- [Required work]
Copy every record word for word.

- [Rows with robot tool calls]
______________________________

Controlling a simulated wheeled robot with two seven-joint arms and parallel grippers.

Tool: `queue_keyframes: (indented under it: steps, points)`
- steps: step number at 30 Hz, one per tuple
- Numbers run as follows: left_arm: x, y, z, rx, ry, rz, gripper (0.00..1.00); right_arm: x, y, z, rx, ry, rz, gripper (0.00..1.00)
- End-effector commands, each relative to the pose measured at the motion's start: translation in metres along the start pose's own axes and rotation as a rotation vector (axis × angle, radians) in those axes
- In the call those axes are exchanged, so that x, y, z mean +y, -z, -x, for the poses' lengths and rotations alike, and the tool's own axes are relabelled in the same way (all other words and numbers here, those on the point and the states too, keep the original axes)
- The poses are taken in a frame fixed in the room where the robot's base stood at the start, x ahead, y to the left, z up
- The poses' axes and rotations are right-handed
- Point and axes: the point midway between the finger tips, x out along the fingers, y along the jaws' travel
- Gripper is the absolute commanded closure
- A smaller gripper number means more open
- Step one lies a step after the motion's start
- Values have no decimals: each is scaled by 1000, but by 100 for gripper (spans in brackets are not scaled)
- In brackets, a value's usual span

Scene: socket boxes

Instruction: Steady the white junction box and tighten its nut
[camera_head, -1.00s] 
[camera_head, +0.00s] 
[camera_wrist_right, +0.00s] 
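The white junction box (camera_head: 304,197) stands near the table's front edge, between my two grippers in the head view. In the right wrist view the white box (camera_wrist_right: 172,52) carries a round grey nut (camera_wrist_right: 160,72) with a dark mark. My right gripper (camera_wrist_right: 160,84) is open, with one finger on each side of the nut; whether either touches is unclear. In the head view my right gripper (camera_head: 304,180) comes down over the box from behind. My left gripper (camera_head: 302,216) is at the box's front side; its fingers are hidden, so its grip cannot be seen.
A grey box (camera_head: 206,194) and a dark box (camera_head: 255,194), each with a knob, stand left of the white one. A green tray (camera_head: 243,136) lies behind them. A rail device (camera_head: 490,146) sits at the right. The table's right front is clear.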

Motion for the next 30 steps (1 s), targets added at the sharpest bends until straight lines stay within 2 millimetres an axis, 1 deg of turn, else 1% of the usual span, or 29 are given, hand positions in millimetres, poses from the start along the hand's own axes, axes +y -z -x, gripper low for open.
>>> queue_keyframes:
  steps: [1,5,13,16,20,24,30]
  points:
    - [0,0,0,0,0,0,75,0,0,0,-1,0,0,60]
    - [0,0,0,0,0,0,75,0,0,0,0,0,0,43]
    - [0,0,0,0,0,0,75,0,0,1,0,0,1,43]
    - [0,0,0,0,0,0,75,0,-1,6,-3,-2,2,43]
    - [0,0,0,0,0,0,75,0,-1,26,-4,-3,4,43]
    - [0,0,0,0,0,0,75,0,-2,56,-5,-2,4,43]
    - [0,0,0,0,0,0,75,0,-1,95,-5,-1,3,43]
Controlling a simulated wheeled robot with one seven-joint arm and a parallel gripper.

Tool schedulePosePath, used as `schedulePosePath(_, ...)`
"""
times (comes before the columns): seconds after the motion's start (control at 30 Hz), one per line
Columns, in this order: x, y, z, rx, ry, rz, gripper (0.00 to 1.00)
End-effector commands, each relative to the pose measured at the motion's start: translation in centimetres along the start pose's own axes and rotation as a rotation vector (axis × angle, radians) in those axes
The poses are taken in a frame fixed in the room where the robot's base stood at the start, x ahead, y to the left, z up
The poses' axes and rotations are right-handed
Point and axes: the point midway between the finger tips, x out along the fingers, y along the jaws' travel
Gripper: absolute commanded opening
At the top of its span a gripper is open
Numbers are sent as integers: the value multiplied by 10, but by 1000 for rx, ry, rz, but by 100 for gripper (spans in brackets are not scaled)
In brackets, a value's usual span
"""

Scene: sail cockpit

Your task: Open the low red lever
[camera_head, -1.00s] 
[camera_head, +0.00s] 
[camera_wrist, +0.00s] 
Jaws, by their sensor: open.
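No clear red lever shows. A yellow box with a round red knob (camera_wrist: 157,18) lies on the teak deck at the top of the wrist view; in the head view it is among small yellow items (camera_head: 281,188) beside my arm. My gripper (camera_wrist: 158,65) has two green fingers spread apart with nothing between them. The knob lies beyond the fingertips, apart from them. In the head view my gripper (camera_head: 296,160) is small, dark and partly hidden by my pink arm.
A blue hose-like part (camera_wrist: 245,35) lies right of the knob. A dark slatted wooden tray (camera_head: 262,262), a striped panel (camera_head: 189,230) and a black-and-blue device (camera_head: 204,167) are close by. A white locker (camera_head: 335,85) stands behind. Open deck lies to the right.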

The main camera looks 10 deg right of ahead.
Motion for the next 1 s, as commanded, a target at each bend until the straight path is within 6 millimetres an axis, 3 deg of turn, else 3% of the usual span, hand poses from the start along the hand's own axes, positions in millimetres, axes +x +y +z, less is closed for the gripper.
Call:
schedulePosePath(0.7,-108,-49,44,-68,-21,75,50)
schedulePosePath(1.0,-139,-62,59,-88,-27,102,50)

______________________________

- [Response]
Controlling a simulated wheeled robot with two seven-joint arms and parallel grippers.

Tool: `queue_keyframes: (indented under it: steps, points)`
- steps: step number at 30 Hz, one per tuple
- Numbers run as follows: left_arm: x, y, z, rx, ry, rz, gripper (0.00..1.00); right_arm: x, y, z, rx, ry, rz, gripper (0.00..1.00)
- End-effector commands, each relative to the pose measured at the motion's start: translation in metres along the start pose's own axes and rotation as a rotation vector (axis × angle, radians) in those axes
- In the call those axes are exchanged, so that x, y, z mean +y, -z, -x, for the poses' lengths and rotations alike, and the tool's own axes are relabelled in the same way (all other words and numbers here, those on the point and the states too, keep the original axes)
- The poses are taken in a frame fixed in the room where the robot's base stood at the start, x ahead, y to the left, z up
- The poses' axes and rotations are right-handed
- Point and axes: the point midway between the finger tips, x out along the fingers, y along the jaws' travel
- Gripper is the absolute commanded closure
- A smaller gripper number means more open
- Step one lies a step after the motion's start
- Values have no decimals: each is scaled by 1000, but by 100 for gripper (spans in brackets are not scaled)
- In brackets, a value's usual span

Scene: socket boxes

Instruction: Steady the white junction box and tighten its nut
[camera_head, -1.00s] 
[camera_head, +0.00s] 
[camera_wrist_right, +0.00s] 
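The white junction box (camera_head: 304,197) stands near the table's front edge, between my two grippers in the head view. In the right wrist view the white box (camera_wrist_right: 172,52) carries a round grey nut (camera_wrist_right: 160,72) with a dark mark. My right gripper (camera_wrist_right: 160,84) is open, with one finger on each side of the nut; whether either touches is unclear. In the head view my right gripper (camera_head: 304,180) comes down over the box from behind. My left gripper (camera_head: 302,216) is at the box's front side; its fingers are hidden, so its grip cannot be seen.
A grey box (camera_head: 206,194) and a dark box (camera_head: 255,194), each with a knob, stand left of the white one. A green tray (camera_head: 243,136) lies behind them. A rail device (camera_head: 490,146) sits at the right. The table's right front is clear.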

Motion for the next 30 steps (1 s), targets added at the sharpest bends until straight lines stay within 2 millimetres an axis, 1 deg of turn, else 1% of the usual span, or 29 are given, hand positions in millimetres, poses from the start along the hand's own axes, axes +y -z -x, gripper low for open.
>>> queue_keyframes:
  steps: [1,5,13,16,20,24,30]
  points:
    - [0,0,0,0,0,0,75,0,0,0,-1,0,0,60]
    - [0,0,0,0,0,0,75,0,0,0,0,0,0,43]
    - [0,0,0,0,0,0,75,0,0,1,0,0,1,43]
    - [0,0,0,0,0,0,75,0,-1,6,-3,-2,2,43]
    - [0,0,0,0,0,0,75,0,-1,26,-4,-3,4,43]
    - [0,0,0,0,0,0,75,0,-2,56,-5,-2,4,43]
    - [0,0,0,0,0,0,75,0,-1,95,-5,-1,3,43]
Controlling a simulated wheeled robot with one seven-joint arm and a parallel gripper.

Tool schedulePosePath, used as `schedulePosePath(_, ...)`
"""
times (comes before the columns): seconds after the motion's start (control at 30 Hz), one per line
Columns, in this order: x, y, z, rx, ry, rz, gripper (0.00 to 1.00)
End-effector commands, each relative to the pose measured at the motion's start: translation in centimetres along the start pose's own axes and rotation as a rotation vector (axis × angle, radians) in those axes
The poses are taken in a frame fixed in the room where the robot's base stood at the start, x ahead, y to the left, z up
The poses' axes and rotations are right-handed
Point and axes: the point midway between the finger tips, x out along the fingers, y along the jaws' travel
Gripper: absolute commanded opening
At the top of its span a gripper is open
Numbers are sent as integers: the value multiplied by 10, but by 1000 for rx, ry, rz, but by 100 for gripper (spans in brackets are not scaled)
In brackets, a value's usual span
"""

Scene: sail cockpit

Your task: Open the low red lever
[camera_head, -1.00s] 
[camera_head, +0.00s] 
[camera_wrist, +0.00s] 
Jaws, by their sensor: open.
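No clear red lever shows. A yellow box with a round red knob (camera_wrist: 157,18) lies on the teak deck at the top of the wrist view; in the head view it is among small yellow items (camera_head: 281,188) beside my arm. My gripper (camera_wrist: 158,65) has two green fingers spread apart with nothing between them. The knob lies beyond the fingertips, apart from them. In the head view my gripper (camera_head: 296,160) is small, dark and partly hidden by my pink arm.
A blue hose-like part (camera_wrist: 245,35) lies right of the knob. A dark slatted wooden tray (camera_head: 262,262), a striped panel (camera_head: 189,230) and a black-and-blue device (camera_head: 204,167) are close by. A white locker (camera_head: 335,85) stands behind. Open deck lies to the right.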

The main camera looks 10 deg right of ahead.
Motion for the next 1 s, as commanded, a target at each bend until the straight path is within 6 millimetres an axis, 3 deg of turn, else 3% of the usual span, hand poses from the start along the hand's own axes, positions in millimetres, axes +x +y +z, less is closed for the gripper.
Call:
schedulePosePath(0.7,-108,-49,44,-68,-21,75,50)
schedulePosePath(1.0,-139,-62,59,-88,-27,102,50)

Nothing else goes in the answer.